Information provided:
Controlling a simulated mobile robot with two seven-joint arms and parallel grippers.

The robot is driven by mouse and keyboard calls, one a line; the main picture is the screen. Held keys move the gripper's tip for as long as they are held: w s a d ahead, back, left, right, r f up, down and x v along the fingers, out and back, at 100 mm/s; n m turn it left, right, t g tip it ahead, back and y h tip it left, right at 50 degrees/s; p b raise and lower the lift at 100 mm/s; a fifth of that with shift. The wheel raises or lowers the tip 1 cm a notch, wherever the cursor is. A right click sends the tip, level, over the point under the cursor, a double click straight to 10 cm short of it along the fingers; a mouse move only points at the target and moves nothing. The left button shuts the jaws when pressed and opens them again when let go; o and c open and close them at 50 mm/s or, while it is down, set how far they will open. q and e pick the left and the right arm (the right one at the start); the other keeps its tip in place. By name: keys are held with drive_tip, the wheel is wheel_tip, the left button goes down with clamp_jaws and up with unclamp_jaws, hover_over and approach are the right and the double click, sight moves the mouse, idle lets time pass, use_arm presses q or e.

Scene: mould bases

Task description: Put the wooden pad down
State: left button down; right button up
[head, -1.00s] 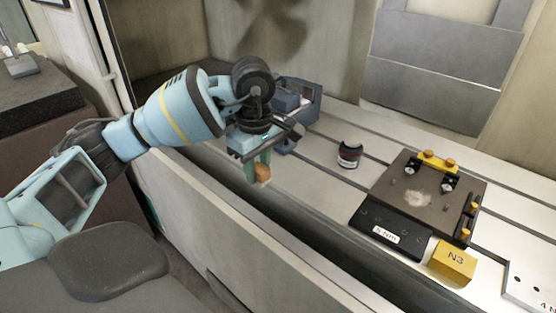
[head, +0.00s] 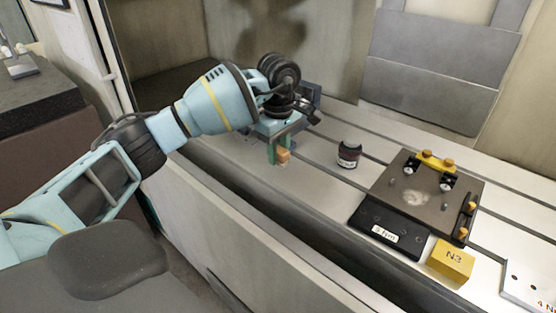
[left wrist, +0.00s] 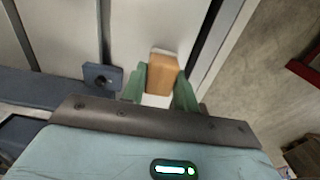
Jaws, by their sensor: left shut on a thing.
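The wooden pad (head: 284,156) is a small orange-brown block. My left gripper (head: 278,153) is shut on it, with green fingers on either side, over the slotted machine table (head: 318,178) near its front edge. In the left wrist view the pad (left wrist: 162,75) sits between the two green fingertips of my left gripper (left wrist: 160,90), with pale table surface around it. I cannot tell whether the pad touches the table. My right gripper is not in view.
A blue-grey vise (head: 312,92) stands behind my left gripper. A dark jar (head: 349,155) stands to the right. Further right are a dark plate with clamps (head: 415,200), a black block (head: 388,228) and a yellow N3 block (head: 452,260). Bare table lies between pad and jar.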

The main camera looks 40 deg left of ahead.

Written instruction: Pictures are excluded. Repeat exactly the lines from the one containing "State: left button down; right button up" to the one containing "[left wrist, +0.00s]", inclusive.

Full response:
State: left button down; right button up
[head, -1.00s] 
[head, +0.00s] 
[left wrist, +0.00s] 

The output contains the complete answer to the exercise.